▶ Do this
Repeat exactly the stretch of lines from the line containing "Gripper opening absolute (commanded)" through the line containing "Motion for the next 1", both included, and nothing else.

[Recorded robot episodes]
-- BEGIN --

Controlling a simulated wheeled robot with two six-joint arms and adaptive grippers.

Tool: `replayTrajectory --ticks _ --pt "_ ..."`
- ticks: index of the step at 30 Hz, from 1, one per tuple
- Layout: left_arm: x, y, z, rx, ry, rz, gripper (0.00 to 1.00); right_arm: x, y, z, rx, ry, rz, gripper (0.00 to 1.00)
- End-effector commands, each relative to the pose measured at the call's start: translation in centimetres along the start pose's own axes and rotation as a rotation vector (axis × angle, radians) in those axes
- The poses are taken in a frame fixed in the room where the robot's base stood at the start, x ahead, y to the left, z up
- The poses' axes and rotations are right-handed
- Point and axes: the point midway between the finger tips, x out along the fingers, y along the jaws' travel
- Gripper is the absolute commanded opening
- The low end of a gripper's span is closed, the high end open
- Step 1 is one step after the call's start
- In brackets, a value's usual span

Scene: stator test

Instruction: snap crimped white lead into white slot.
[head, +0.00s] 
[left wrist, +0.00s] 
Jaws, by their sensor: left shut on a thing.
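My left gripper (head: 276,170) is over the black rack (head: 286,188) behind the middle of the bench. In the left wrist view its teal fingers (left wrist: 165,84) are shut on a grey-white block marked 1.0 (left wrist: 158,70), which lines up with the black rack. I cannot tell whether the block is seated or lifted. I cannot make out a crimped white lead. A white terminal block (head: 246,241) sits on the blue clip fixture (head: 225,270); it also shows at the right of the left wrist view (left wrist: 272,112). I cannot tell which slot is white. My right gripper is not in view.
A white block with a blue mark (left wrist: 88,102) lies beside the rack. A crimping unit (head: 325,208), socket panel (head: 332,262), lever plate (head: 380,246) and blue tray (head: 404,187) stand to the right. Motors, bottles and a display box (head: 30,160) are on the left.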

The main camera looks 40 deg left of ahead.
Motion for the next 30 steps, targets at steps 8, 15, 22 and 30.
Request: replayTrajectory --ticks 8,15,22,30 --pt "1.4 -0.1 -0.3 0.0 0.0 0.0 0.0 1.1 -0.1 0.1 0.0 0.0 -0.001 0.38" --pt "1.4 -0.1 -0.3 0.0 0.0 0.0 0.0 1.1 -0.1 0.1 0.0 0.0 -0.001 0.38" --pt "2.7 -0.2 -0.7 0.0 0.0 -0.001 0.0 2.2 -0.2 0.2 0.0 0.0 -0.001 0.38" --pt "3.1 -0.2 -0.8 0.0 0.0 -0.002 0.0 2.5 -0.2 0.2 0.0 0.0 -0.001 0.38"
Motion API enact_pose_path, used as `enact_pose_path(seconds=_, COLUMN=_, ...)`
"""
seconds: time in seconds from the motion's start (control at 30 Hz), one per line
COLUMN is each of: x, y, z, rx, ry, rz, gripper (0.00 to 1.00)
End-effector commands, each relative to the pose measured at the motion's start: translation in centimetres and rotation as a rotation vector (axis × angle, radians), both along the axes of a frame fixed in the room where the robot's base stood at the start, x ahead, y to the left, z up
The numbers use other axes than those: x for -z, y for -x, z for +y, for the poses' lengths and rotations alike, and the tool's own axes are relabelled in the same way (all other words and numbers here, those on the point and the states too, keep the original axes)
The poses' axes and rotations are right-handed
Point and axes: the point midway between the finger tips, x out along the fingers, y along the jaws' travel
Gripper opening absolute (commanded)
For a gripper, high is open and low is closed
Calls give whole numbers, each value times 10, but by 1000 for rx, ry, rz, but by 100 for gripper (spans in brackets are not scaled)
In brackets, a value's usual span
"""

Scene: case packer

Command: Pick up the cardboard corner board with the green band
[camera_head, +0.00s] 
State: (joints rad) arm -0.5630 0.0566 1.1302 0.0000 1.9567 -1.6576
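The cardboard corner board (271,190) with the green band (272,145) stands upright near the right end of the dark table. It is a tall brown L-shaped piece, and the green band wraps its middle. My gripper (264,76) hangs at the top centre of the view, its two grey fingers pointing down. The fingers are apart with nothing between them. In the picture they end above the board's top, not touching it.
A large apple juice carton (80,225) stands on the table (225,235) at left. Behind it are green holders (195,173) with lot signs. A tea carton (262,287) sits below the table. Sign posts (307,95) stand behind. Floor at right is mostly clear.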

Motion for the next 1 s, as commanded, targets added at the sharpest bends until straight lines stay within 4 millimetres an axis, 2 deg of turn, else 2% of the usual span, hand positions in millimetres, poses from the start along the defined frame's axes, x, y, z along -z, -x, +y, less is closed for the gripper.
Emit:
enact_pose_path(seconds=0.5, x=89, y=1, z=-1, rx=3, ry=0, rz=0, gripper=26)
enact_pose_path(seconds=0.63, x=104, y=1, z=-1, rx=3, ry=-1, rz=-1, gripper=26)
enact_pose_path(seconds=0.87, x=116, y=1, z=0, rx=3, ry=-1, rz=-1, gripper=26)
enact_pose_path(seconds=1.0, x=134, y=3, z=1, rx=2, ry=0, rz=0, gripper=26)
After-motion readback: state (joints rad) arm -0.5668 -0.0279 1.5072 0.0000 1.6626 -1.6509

-- END --
-- BEGIN --

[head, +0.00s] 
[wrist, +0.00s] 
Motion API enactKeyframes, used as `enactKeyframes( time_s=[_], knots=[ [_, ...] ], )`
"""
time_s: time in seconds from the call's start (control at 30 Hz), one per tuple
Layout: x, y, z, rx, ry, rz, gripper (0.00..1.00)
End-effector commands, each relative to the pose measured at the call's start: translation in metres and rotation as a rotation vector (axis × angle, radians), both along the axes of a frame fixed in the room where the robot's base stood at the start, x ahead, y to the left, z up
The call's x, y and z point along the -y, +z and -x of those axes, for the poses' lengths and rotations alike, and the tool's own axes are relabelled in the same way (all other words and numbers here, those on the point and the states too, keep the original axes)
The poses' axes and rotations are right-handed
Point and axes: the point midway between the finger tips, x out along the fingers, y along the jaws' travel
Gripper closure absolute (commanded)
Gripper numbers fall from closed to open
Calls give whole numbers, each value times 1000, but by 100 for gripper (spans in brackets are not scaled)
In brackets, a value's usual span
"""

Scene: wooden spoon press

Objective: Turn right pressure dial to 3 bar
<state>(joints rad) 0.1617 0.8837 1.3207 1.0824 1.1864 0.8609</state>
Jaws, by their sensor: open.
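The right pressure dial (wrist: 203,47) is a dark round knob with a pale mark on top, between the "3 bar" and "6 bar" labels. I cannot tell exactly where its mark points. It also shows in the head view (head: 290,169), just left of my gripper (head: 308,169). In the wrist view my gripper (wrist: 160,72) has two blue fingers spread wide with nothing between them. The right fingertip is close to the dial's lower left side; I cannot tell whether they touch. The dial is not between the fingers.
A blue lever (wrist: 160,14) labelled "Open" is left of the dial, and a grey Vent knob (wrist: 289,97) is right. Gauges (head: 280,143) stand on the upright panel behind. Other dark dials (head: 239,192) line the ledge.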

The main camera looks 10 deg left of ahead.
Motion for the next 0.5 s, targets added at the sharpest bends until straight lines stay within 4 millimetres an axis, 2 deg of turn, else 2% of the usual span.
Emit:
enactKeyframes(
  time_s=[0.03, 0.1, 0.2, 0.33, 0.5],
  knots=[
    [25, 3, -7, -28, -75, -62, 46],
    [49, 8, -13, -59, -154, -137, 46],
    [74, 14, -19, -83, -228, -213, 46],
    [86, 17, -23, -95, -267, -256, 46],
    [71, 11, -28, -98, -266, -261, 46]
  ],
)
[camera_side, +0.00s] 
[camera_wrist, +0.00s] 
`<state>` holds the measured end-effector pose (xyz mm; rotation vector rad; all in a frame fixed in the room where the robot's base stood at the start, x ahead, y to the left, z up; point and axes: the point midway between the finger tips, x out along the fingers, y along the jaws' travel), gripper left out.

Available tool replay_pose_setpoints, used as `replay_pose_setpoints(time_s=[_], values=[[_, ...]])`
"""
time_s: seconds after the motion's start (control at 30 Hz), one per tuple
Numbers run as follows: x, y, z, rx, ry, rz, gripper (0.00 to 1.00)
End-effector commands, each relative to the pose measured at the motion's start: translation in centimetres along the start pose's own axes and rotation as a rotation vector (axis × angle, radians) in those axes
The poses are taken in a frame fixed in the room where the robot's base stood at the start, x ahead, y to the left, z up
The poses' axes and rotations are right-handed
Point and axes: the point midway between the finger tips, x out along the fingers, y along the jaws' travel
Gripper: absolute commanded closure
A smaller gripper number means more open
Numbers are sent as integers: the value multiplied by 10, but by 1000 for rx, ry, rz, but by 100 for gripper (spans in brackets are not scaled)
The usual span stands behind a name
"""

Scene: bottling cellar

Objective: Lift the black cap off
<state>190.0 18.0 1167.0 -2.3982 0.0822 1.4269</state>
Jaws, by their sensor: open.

-- END --
-- BEGIN --

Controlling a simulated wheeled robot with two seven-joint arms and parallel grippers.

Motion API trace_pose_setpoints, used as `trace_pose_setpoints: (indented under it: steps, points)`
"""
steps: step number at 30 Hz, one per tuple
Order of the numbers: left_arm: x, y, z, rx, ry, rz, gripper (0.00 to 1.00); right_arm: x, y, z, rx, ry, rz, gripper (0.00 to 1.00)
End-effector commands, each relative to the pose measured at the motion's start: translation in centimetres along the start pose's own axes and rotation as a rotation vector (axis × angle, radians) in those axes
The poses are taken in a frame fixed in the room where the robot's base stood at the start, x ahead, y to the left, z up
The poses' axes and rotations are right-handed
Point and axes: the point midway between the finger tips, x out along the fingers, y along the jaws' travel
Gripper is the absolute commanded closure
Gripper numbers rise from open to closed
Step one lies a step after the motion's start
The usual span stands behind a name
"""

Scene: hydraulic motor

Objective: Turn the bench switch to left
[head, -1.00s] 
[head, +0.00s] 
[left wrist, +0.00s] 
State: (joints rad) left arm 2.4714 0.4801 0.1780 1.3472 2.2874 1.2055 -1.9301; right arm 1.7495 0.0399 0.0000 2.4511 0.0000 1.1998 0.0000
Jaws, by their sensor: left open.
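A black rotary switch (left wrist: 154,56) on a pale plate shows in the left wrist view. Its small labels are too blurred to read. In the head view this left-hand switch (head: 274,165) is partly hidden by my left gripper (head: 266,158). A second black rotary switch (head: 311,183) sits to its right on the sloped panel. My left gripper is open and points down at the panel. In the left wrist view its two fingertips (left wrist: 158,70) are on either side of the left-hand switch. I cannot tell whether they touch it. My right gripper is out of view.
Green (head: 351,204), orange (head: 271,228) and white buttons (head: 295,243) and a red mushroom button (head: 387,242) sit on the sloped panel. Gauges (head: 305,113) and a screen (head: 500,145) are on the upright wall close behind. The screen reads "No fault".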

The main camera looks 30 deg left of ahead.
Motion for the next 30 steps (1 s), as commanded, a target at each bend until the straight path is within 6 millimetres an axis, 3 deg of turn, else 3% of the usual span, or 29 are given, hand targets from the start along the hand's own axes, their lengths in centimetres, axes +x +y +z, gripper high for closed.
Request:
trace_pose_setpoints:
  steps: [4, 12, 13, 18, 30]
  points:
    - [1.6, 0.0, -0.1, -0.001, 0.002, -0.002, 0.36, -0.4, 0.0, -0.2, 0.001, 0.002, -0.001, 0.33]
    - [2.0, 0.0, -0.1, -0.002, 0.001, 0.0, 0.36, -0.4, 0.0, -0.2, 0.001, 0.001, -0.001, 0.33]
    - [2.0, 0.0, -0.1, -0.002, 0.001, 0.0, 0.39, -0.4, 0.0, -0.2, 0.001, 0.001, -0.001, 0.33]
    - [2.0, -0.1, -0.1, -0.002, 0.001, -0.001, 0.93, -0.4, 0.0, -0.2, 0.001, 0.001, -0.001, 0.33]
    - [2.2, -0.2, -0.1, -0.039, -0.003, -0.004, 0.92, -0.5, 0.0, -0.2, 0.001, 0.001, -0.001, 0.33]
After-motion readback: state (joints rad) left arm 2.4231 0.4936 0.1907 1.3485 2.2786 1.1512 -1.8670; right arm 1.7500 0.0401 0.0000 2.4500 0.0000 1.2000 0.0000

-- END --

▶ Response for this exercise
Gripper opening absolute (commanded)
For a gripper, high is open and low is closed
Calls give whole numbers, each value times 10, but by 1000 for rx, ry, rz, but by 100 for gripper (spans in brackets are not scaled)
In brackets, a value's usual span
"""

Scene: case packer

Command: Pick up the cardboard corner board with the green band
[camera_head, +0.00s] 
State: (joints rad) arm -0.5630 0.0566 1.1302 0.0000 1.9567 -1.6576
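The cardboard corner board (271,190) with the green band (272,145) stands upright near the right end of the dark table. It is a tall brown L-shaped piece, and the green band wraps its middle. My gripper (264,76) hangs at the top centre of the view, its two grey fingers pointing down. The fingers are apart with nothing between them. In the picture they end above the board's top, not touching it.
A large apple juice carton (80,225) stands on the table (225,235) at left. Behind it are green holders (195,173) with lot signs. A tea carton (262,287) sits below the table. Sign posts (307,95) stand behind. Floor at right is mostly clear.

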Motion for the next 1 s, as commanded, targets added at the sharpest bends until straight lines stay within 4 millimetres an axis, 2 deg of turn, else 2% of the usual span, hand positions in millimetres, poses from the start along the defined frame's axes, x, y, z along -z, -x, +y, less is closed for the gripper.

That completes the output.